Exercise requirements:
Your task is to repeat the entries exactly. Leave the pictures out.

[Collected data]
****************************************
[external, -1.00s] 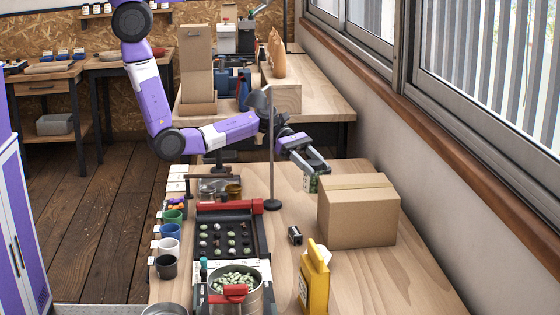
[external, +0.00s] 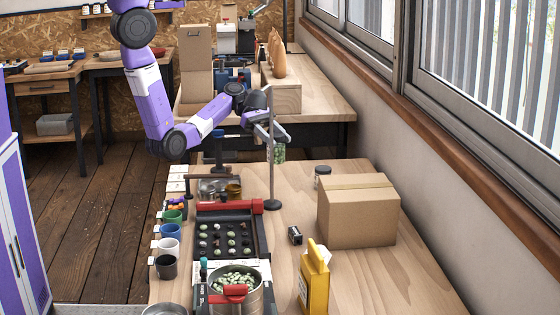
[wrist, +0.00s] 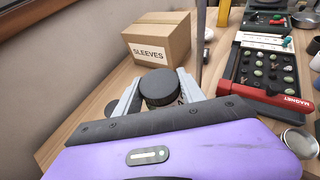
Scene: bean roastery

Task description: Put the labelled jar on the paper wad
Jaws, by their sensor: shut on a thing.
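My gripper (external: 277,141) is shut on a jar (external: 280,154) with greenish contents and holds it above the far part of the bench, near the thin upright stand. In the wrist view, the jar's black lid (wrist: 160,84) sits between my two fingers (wrist: 158,92), with a bit of its lettered label showing below. Another small dark-lidded jar (external: 322,171) stands on the bench behind the cardboard box. I cannot make out the paper wad for certain; a small pale thing (wrist: 209,33) shows beside the box in the wrist view.
The cardboard box (external: 358,212), marked SLEEVES, stands on the right. The stand's pole (external: 271,180) is close to my gripper. Bench between stand and box is clear.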

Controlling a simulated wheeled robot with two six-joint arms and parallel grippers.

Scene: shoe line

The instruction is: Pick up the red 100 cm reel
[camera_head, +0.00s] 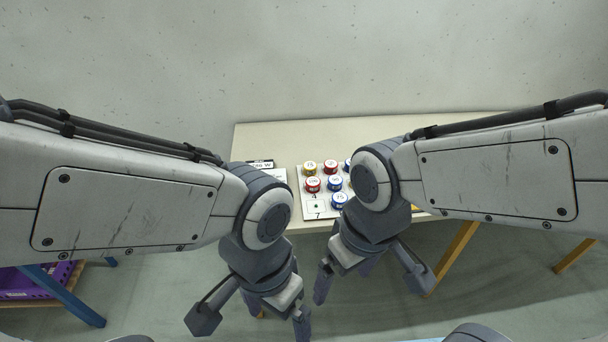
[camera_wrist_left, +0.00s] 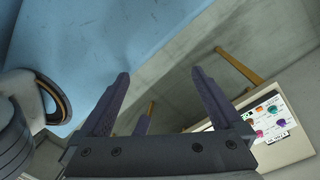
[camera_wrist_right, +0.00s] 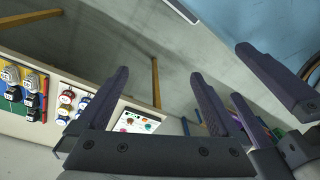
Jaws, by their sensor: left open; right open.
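Two red reels with white tops stand on a white board (camera_head: 298,197) on the table in the head view, one at the back (camera_head: 330,164) and one at the left (camera_head: 313,187). Their labels are too small to read surely. My right gripper (camera_head: 345,280) is open and empty, in front of the table edge and apart from the reels. In the right wrist view a red-looking reel (camera_wrist_right: 66,96) shows at the left, beyond the open fingers (camera_wrist_right: 158,75). My left gripper (camera_wrist_left: 160,75) is open and empty; its fingers are partly hidden in the head view.
A yellow reel (camera_head: 310,169) and several blue reels (camera_head: 335,184) stand close around the red ones. My right forearm hides part of the board. A printed card (camera_wrist_right: 137,122) lies beside the reels. A purple crate (camera_head: 35,284) is at the lower left. The table's back left (camera_head: 270,140) is clear.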

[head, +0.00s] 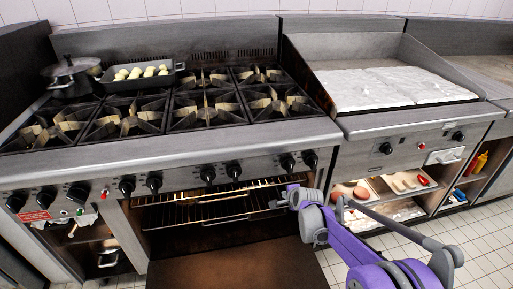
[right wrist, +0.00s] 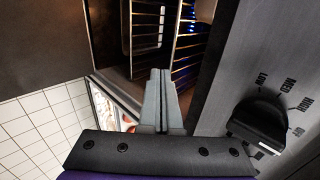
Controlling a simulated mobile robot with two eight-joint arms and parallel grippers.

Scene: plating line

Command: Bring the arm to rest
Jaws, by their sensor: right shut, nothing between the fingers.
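My right gripper (head: 280,200) is in front of the open oven (head: 215,205), near its right side and below the knob panel. In the right wrist view its two fingers (right wrist: 158,85) lie together, shut with nothing between them, pointing toward the oven racks (right wrist: 190,45). The purple right arm comes in from the lower right of the head view. My left gripper does not show in any view.
The oven door (head: 235,268) hangs open below. A stove knob (right wrist: 258,120) is close beside the gripper. A pan of pale round pieces (head: 140,77) and a lidded pot (head: 72,76) stand on the burners. Shelves with food (head: 385,190) are at right.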

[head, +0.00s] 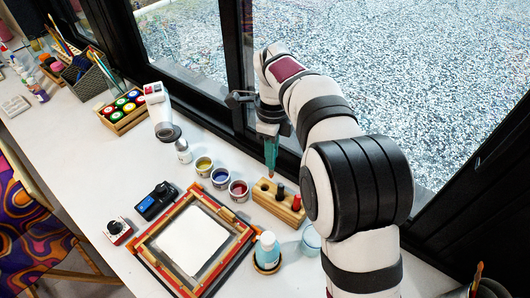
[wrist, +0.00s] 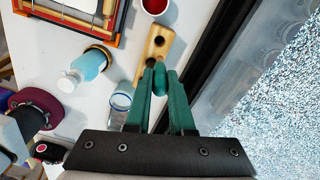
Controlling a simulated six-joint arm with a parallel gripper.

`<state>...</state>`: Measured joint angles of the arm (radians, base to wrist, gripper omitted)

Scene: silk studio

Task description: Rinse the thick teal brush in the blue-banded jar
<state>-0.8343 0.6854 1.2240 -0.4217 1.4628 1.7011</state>
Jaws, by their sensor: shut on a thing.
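My gripper (head: 271,150) is shut on the thick teal brush, upright above the table by the window, over the far end of the wooden brush block. The brush (wrist: 160,78) shows between my teal fingers in the wrist view. In the head view its brownish tip (head: 271,176) points down, clear of the block; finger and brush are hard to tell apart there. A clear bluish jar (head: 311,240) stands beyond the near end of the block, partly hidden by my arm. It also shows in the wrist view (wrist: 120,101), left of my fingers; its band is indistinct.
The wooden block (head: 265,199) holds a black and a red item. Paint pots in yellow, blue and red (head: 238,191) stand left of it. A light-blue bottle (head: 267,249) stands close left of the jar. A framed screen (head: 158,238) lies further left. The window frame (head: 240,140) borders the table.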

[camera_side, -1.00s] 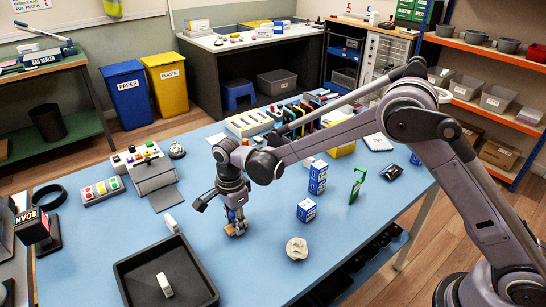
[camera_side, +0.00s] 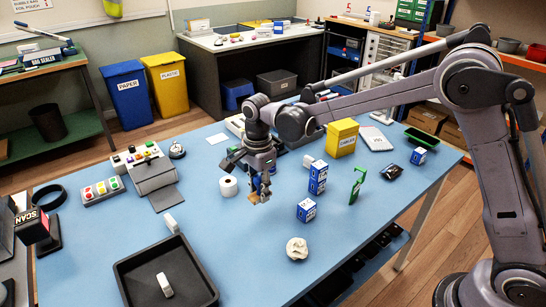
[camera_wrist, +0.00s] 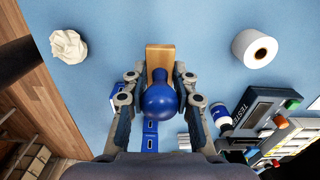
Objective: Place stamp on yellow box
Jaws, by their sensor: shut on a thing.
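The stamp has a blue rounded handle and a wooden block base. It fills the middle of the wrist view (camera_wrist: 159,98), with my gripper (camera_wrist: 160,76) shut around its handle. In the side view the stamp's wooden base (camera_side: 259,197) hangs below my gripper (camera_side: 260,183), above the blue table. The yellow box (camera_side: 341,138), with a white label, stands on the table to the right of and behind my gripper, apart from it. I cannot pick out the yellow box in the wrist view.
Blue-and-white boxes (camera_side: 318,177) stand stacked between my gripper and the green stand (camera_side: 357,184). A white roll (camera_side: 228,186) is left of my gripper. Crumpled paper (camera_side: 297,248) and a black tray (camera_side: 165,275) lie nearer the front.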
****************************************
Output of the exercise:
[external, -1.00s] 
[external, +0.00s] 
[wrist, +0.00s] 
Scene: bean roastery

Task description: Put the labelled jar on the paper wad
Jaws, by their sensor: shut on a thing.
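My gripper (external: 277,141) is shut on a jar (external: 280,154) with greenish contents and holds it above the far part of the bench, near the thin upright stand. In the wrist view, the jar's black lid (wrist: 160,84) sits between my two fingers (wrist: 158,92), with a bit of its lettered label showing below. Another small dark-lidded jar (external: 322,171) stands on the bench behind the cardboard box. I cannot make out the paper wad for certain; a small pale thing (wrist: 209,33) shows beside the box in the wrist view.
The cardboard box (external: 358,212), marked SLEEVES, stands on the right. The stand's pole (external: 271,180) is close to my gripper. Bench between stand and box is clear.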

Controlling a simulated wheeled robot with two six-joint arms and parallel grippers.

Scene: shoe line

The instruction is: Pick up the red 100 cm reel
[camera_head, +0.00s] 
[camera_wrist_left, +0.00s] 
[camera_wrist_right, +0.00s] 
Jaws, by their sensor: left open; right open.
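Two red reels with white tops stand on a white board (camera_head: 298,197) on the table in the head view, one at the back (camera_head: 330,164) and one at the left (camera_head: 313,187). Their labels are too small to read surely. My right gripper (camera_head: 345,280) is open and empty, in front of the table edge and apart from the reels. In the right wrist view a red-looking reel (camera_wrist_right: 66,96) shows at the left, beyond the open fingers (camera_wrist_right: 158,75). My left gripper (camera_wrist_left: 160,75) is open and empty; its fingers are partly hidden in the head view.
A yellow reel (camera_head: 310,169) and several blue reels (camera_head: 335,184) stand close around the red ones. My right forearm hides part of the board. A printed card (camera_wrist_right: 137,122) lies beside the reels. A purple crate (camera_head: 35,284) is at the lower left. The table's back left (camera_head: 270,140) is clear.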

[head, +0.00s] 
[right wrist, +0.00s] 
Controlling a simulated mobile robot with two eight-joint arms and parallel grippers.

Scene: plating line

Command: Bring the arm to rest
Jaws, by their sensor: right shut, nothing between the fingers.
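My right gripper (head: 280,200) is in front of the open oven (head: 215,205), near its right side and below the knob panel. In the right wrist view its two fingers (right wrist: 158,85) lie together, shut with nothing between them, pointing toward the oven racks (right wrist: 190,45). The purple right arm comes in from the lower right of the head view. My left gripper does not show in any view.
The oven door (head: 235,268) hangs open below. A stove knob (right wrist: 258,120) is close beside the gripper. A pan of pale round pieces (head: 140,77) and a lidded pot (head: 72,76) stand on the burners. Shelves with food (head: 385,190) are at right.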

[head, +0.00s] 
[wrist, +0.00s] 
Controlling a simulated six-joint arm with a parallel gripper.

`<state>...</state>`: Measured joint angles of the arm (radians, base to wrist, gripper omitted)

Scene: silk studio

Task description: Rinse the thick teal brush in the blue-banded jar
<state>-0.8343 0.6854 1.2240 -0.4217 1.4628 1.7011</state>
Jaws, by their sensor: shut on a thing.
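My gripper (head: 271,150) is shut on the thick teal brush, upright above the table by the window, over the far end of the wooden brush block. The brush (wrist: 160,78) shows between my teal fingers in the wrist view. In the head view its brownish tip (head: 271,176) points down, clear of the block; finger and brush are hard to tell apart there. A clear bluish jar (head: 311,240) stands beyond the near end of the block, partly hidden by my arm. It also shows in the wrist view (wrist: 120,101), left of my fingers; its band is indistinct.
The wooden block (head: 265,199) holds a black and a red item. Paint pots in yellow, blue and red (head: 238,191) stand left of it. A light-blue bottle (head: 267,249) stands close left of the jar. A framed screen (head: 158,238) lies further left. The window frame (head: 240,140) borders the table.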

[camera_side, -1.00s] 
[camera_side, +0.00s] 
[camera_wrist, +0.00s] 
Objective: Place stamp on yellow box
Jaws, by their sensor: shut on a thing.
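The stamp has a blue rounded handle and a wooden block base. It fills the middle of the wrist view (camera_wrist: 159,98), with my gripper (camera_wrist: 160,76) shut around its handle. In the side view the stamp's wooden base (camera_side: 259,197) hangs below my gripper (camera_side: 260,183), above the blue table. The yellow box (camera_side: 341,138), with a white label, stands on the table to the right of and behind my gripper, apart from it. I cannot pick out the yellow box in the wrist view.
Blue-and-white boxes (camera_side: 318,177) stand stacked between my gripper and the green stand (camera_side: 357,184). A white roll (camera_side: 228,186) is left of my gripper. Crumpled paper (camera_side: 297,248) and a black tray (camera_side: 165,275) lie nearer the front.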

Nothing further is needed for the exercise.